By now most of the world outside of higher education has gone responsive, but you’d be surprised how few institutions have. The most recent redesigns, almost exclusively, have embraced large hero graphics. Initially this was to ‘break away’ from the traditional institution homepage layout, but it’s now becoming the norm. Surprisingly a lot of the ‘girls under trees‘ have been replaced by drone shots of campus or slow moving video. Long scrolling pages have also become commonplace and the research shows it is effective, although infinite scrolling has seen its rise and fall. Higher education is still trying to figure out menu design, almost every variation is being implemented (and hopefully tested) from hiding the navigation by default behind a hamburger icon (even on large screens), mega menus and there are still some multi-tier menus out there.
In the next few years I predict higher education websites will become more centralized and governance will focus on the overall user experience between the silos. Testing will become a pillar to making decisions as institutions squeeze more interactions out of every visitor. Page weight will start coming down and I think we will finally see the shift to ‘responsible responsive’ design as Google and others put emphasis on PageSpeed. Further in the future I believe we’ll see more personalization that doesn’t feel like a login portal. The opportunities are great for higher education to lead complex information focused design, we have the environment and test bed of users, it’s now up to us to collaborate and share our findings.
Growth of Social web
Jeff Stevens, Assistant Web Manager, UF Health and Creative Director, Union Design & Photo
The latest trend I see in higher education web design is the shift from portal style home pages that try and cater to all audiences to very targeted, marketing-driven sites. Sliders have given way to enormous hero image designs, supported by web and social content that try and capture the uniqueness of the respective campus. The home page is now the brochure for the institutional – transactional pages and apps are pushed down to secondary sites or role based landing pages.
As we focus more on marketing benefits to students, I think the next trend we’ll see in higher education is the integration of student reviews for programs and faculty into websites. It’s almost ubiquitous as part of the social web – even health care is starting to see this shift. Incorporating these reviews in our sites would keep our audiences on our site rather than pushing them to external sites for such information, where it is far more difficult to monitor and respond. Internalizing this increases transparency and builds trust in our institution, and encourages us to have more empathy and provide better for our students and audiences.

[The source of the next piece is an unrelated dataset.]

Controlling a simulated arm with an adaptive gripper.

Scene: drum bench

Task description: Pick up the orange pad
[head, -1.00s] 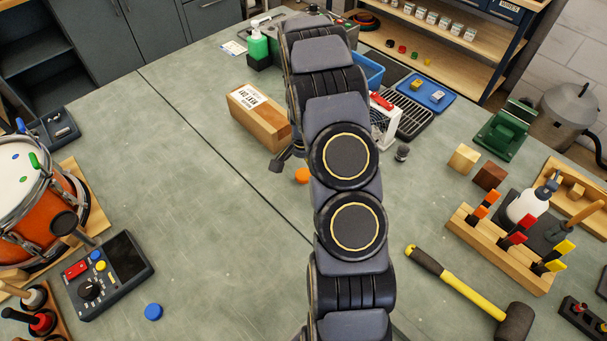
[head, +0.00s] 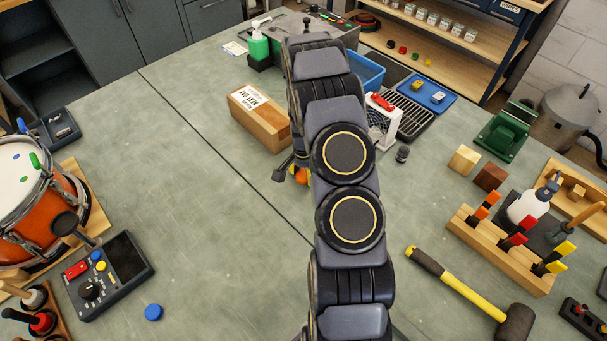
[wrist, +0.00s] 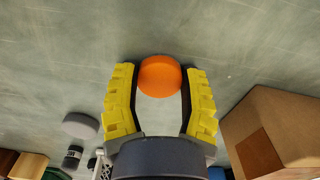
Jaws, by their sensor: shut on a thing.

Surviving the Attention Drought
Melissa Cheater, Communications & Public Affairs at Western University, and Founder of #PSEWEB, Canada’s National Higher Education Digital Communications Conference
Welcome to the year of attention whitespace. We are pitching stories to our own students and alumni, competing with our own content and the game is scored in three second rounds.

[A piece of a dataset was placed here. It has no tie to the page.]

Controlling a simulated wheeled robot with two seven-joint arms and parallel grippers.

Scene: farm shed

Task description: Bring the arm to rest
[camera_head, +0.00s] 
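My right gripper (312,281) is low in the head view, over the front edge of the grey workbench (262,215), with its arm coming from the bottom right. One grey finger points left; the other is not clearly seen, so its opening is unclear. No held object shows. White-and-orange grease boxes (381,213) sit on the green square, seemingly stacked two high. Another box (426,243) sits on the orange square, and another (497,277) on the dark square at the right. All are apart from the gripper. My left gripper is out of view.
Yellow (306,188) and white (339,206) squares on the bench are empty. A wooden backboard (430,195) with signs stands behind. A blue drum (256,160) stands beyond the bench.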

Facebook counts just three seconds as a video view. Vine is laughing all the way to the Twitter newsfeed with its six second limit. Snapchat has a cool ten seconds for you to say your piece, but you better be ready to do it live and without edits. Twitter gives you thirty seconds – unless you’re buying an ad, and Facebook lets you run out the clock – unless you’re buying an ad. And your audience? They stopped watching after three seconds. Platforms and people are both insisting that we deliver our stories in short little bursts.
- Stop producing two (or sixty) minute YouTube videos and cutting them down for social media.

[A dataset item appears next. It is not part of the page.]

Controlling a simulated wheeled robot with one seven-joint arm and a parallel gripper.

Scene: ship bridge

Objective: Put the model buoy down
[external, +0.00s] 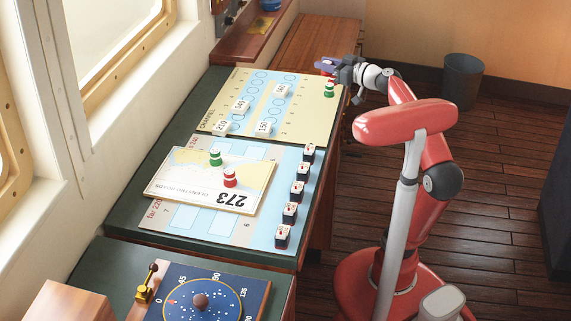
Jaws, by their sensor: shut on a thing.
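My gripper (325,66) is at the far right corner of the yellow channel board (237,84), with its fingers pointing left. It is shut on a red model buoy (328,79), mostly hidden, with only a bit of red showing below the fingers. A green model buoy (329,90) is just below it in the picture, near the board's right edge. Whether the red buoy touches the board or the green buoy is too small to tell. Another green buoy (215,158) and a red buoy (230,177) stand on the chart card (165,185).
White number tiles (241,106) stand on the channel board. Several dark blocks with white tops (290,212) line the right edge of the blue board (255,222). A compass board (200,300) with a brass lever (146,284) is nearest. A bin (462,82) stands on the floor.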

- Start storyboarding for three seconds; consider the next seven seconds below the fold and everything after that off the radar. And, for goodness sake, upload them directly to each individual social network and stop linking to YouTube.
We’ve had a decade to figure out the dos and don’ts of social media and yet we continue to default creating official social media accounts too quickly, overlooking the pre-requisities of a) listening and learning, b) customer service, and c) optimizing our already existing assets.
Take the five minutes per platform to test how your website content displays when shared on social media sites. Take the additional five minutes per platform to fix it. Each social network offers easy to follow instructions that will allow you to optimize (and control) how your web content appears when shared.
The latest changes to Facebook’s newsfeed are pitting your posts against each other. Take the time to learn the new New NEW Facebook and realize that content minimums are a thing of the past, post expiry dates may very well save your content calendar and above all else, cross your posts and hope to reach.
The web is getting serious, but maybe too serious?
Tim Klapdor, Online Learning Technology Lead, Charles Sturt University, Australia
One of the most important trends in higher education around the world is that the web is (finally!) being treated seriously by the organisation. Our websites are the most important interface we have between our institutions and our students – whether they’re prospective or already enrolled. The design, architecture and experience of using them is incredibly important because the reflect in many ways the values behind their education. They also provide a perfect window into the culture and community of the organisation which is so often reflected in the design of the web experience. For too long web teams weren’t properly recognised or resourced and this led to websites that failed to provide a worthwhile or engaging experience. Thankfully I’ve noticed more and more universities remedy this by developing a web strategy that brings a renewed, fresh and holistic focus to their online presence. A web strategy brings together the information architecture, user interface and technical tools and a focus on the user experience to work together on a core component of the university’s operations. The web has finally grown up in the eyes of management.
At the same time I get a sense that some of the fun and experimentation that fueled the growth of the web is disappearing. As the functionality of the web becomes more important, it also becomes more centralized. Web teams are formed and roles, permissions and controls soon follow. The web becomes less and less organic, free and open. That has a profound effect on us as users of the web who find themselves publishing into silos like the LMS, Facebook and Medium instead of something that is our own. What happened to the /~spaces? These are the places and spaces that promoted experimentation and self expression long before it was homogenized into a news feed. It’s why Domain of One’s Own initiatives are starting to spring up all over the place (like UMW, OU, Davidson). It’s bringing back the fun and excitement that comes with learning and exploring technology, and being able play in your own space. While it’s great to have to have the importance of the web as a platform recognized, let’s not lose sight of how important the people and their independence are to it actually working.